New ask Hacker News story: Ask HN: Non tech founders, how do you assess the quality of your software?

Ask HN: Non tech founders, how do you assess the quality of your software?
2 by ornornor | 0 comments on Hacker News.
As a non-technical founder without enough resources and work to justify hiring your own software engineers, entrusting an agency or freelancers to build the software powering your startup; how do you assess whether you are getting your money worth? Specifically: 1. How do you make sure that the software isn't a giant unmaintainable spaghetti mess that will cripple you later as you grow and want to add features? 2. How do you assess whether the software will be easy to extend and maintain in the future, not necessarily using the same people/agency who built it? 3. How do you tell if the stack choices the agency/freelancers made are the right ones for your application and the future? 4. Even though it works well and looks good in the demo, how do you tell if it will go the distance or constantly crash and be down? 5. How can you tell how expensive it will be to run?
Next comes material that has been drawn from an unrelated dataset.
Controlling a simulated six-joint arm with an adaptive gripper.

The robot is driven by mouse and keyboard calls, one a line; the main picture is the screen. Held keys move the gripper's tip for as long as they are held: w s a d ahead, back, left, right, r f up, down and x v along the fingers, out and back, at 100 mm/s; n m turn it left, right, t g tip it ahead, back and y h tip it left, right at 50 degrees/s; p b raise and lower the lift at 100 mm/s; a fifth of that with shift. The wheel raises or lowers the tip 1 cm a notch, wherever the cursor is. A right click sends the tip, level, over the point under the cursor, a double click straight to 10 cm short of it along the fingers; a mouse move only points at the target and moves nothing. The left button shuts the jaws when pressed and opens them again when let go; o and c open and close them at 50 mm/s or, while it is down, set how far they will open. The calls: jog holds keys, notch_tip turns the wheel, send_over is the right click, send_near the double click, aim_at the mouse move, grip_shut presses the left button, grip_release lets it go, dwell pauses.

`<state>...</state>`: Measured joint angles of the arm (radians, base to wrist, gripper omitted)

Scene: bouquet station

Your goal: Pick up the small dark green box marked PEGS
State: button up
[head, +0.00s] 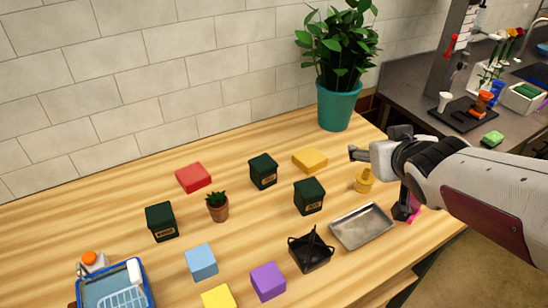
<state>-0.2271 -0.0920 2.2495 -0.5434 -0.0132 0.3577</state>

I have heard and read that AWS can get very expensive, very fast. 6. How important is all the above altogether? Is it acceptable that your first version is pretty much a throw-away and that you'll rebuild it all from the ground up once you have your own software team? What if you don't plan on getting a software team at all (not a tech company at the core) but still want dependable software? Any experience you could share on the above (both good and bad)? Thanks!